The first lawsuit over ESG in a 401(k) has officially been filed.
In the highly litigious realm of employer-sponsored retirement plans, where copycats have been riding lawyer Jerry Schlichter’s coattails to settlements and big paydays for the better part of a decade, it was all but expected.
Nor was it surprising that the plaintiff law firm in this case set its sights on a big target — American Airlines, which as of 2021 sponsored a nearly $27 billion 401(k) plan.
And of course, it isn’t a shock that the case alleges that the 401(k) plan participants suffered because of ESG. In the current environment, ESG has been politically vilified to critical-race-theory levels — that is, a boogeyman has been established to scare, and rile, the voter base. Something as seemingly innocuous as using climate-risk data to help inform investment decision-making has been called no less than a threat to democracy.
If you'd asked me a few years ago, I would have said that plan sponsors might well be sued because they didn’t consider ESG factors and therefore neglected an aspect of their fiduciary duty. But a lot can change in a short amount of time. And I suspect that more people than ever have opinions about ESG, though it’s safe to say that very few are well-informed about how asset managers — sustainable or otherwise — use ESG data.
In the world of retirement saving, it’s hardly a new consideration, at least on the institutional side. Pension plans, which generally have a high level of investment acumen behind them, have been taking ESG considerations into account for many years.
On the 401(k) side, ESG remains all but nonexistent, thanks in part to waffling stances across administrations at the Department of Labor. This year, a new rule went into effect that allows — but does not require — plan fiduciaries to consider ESG factors.
Nonetheless, change happens at a glacial pace in the defined-contribution business, as plan fiduciaries are notoriously risk-averse.
Litigation has played a big part in that, and employers — aware that they're potential targets — are ever vigilant about slight missteps that could cost them in court. As lawsuits over the past few years show, fiduciaries have been targeted for having funds that are either not the lowest cost available or not the strongest performing ones on the market.
The trend hasn’t been all bad, as the wall of class-action lawsuits over the past decade has encouraged plan sponsors to opt for low-cost share classes or investment vehicles, which has benefited plan participants.
Conversely, the threat of litigation has likely discouraged plan sponsors from considering things like sustainable investment options, which is a disservice to employees who are saving for retirement.
That’s because environmental, social and governance data add to the information that asset managers have to assess risk and opportunity. While sustainable funds lagged their standard peers last year in net returns, that trend appears to be reversing, driven by ESG-themed funds' higher exposure to tech stocks, which are performing well, and lower exposure to energy holdings, which are not doing as well.
And surely, climate change and human rights are broad issues that plan participants should at least have the option of considering, regardless of financial performance.
But the lower returns on average that sustainable funds saw in 2022 provided critics of ESG with ammunition.
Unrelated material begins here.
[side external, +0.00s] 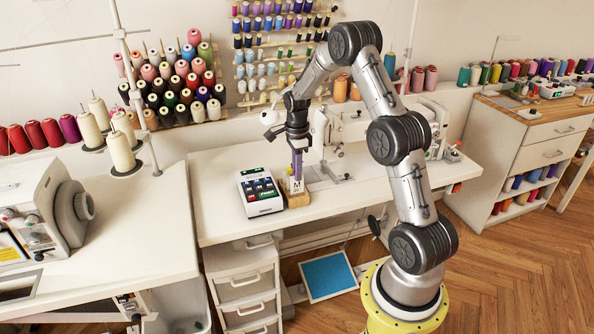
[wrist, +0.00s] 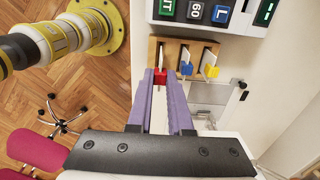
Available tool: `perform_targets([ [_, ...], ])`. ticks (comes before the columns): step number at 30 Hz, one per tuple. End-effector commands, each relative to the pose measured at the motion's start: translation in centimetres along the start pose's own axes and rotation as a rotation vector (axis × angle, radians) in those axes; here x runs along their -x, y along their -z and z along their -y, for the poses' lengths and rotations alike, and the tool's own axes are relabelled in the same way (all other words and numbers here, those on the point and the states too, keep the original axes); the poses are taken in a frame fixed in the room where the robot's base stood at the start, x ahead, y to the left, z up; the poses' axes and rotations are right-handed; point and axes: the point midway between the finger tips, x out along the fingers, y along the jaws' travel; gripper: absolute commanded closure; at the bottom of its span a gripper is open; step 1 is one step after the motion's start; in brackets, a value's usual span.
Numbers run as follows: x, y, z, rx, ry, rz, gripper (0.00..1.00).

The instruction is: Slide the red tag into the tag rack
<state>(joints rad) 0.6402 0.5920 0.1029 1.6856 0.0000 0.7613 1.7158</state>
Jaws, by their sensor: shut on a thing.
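The wooden tag rack (wrist: 153,50) stands at the table's front edge, with upright slots side by side. It shows in the side view as a small wooden block (side external: 304,200). My gripper (wrist: 161,74) has its purple fingers shut on the red tag (wrist: 160,78), seen by its red tab. The tag's white part reaches into the leftmost slot in the wrist view; how deep it sits I cannot tell. In the side view my gripper (side external: 297,172) points down, directly over the rack. A white face marked M (side external: 297,186) shows below the fingers.
A blue-tabbed tag (wrist: 187,68) and a yellow-tabbed tag (wrist: 211,71) stand in the neighbouring slots, close right of my fingers. A white case of coloured labels (side external: 260,192) is beside the rack. A white sewing machine (side external: 338,128) stands behind. Table space left of the case is clear.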

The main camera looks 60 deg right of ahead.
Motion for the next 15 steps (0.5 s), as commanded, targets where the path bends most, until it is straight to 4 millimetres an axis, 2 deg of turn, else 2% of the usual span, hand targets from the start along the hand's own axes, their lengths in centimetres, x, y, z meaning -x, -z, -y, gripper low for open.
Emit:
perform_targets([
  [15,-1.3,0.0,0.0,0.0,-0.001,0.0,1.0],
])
However, an assertion that ESG is bad for investment returns is too simplistic. There are times when sustainable funds outperform and other times when they underperform. And there are many funds that use ESG data strategically but are not sustainable products.
The lawsuit, which names American Airlines, Fidelity Investments Institutional, the plan administrator, and Financial Engines, an investment advice provider, as defendants, alleges that dozens of funds available to plan participants “pursue nonfinancial and nonpecuniary ESG policy agendas” and “have underperformed compared to other similar investment funds.”
However, unlike many 401(k) lawsuits that focus on investment returns, this one doesn’t say anything about the performance of the individual funds. Nor does it specify whether the full roster of funds was included in the plan menu or was merely available through a mutual fund window.
“It’s such a broad, superficial type of argument,” said Bonnie Treichel, chief solutions officer at Endeavor Retirement, adding that she “wouldn’t give it a strong chance of proceeding.”
The defendants will likely argue that plaintiffs have failed to plausibly allege a breach of fiduciary duty, with the general claims about ESG-related performance not amounting to much, she said. “These are probably just legal conclusions couched as factual allegations that the court will likely dismiss,” Treichel said in a separate email.
But it's also worth noting that the plaintiff firms in this case — Sharp Law and Hacker Stephens — appear to be new to the arena of Employee Retirement Income Security Act litigation.
The fiduciary obligations differ substantially for investments on the core menu versus those in a fund window, with the latter requiring monitoring of the brokerage provider rather than each individual investment, Treichel said.
Although the DOL rule regarding ESG in retirement plans is now in effect, that likely won’t play a role in the case, as the class period goes back to 2017, she noted.
The politicization of ESG probably has a lot to do with why such a case was filed this year.
But if ESG data are material to risk and return — which proponents have long argued they are— a case could be made for fiduciaries to at least consider them.
“If there really is something of a financial impact, shouldn’t you be evaluating that?” Treichel said. “That’s the real question.”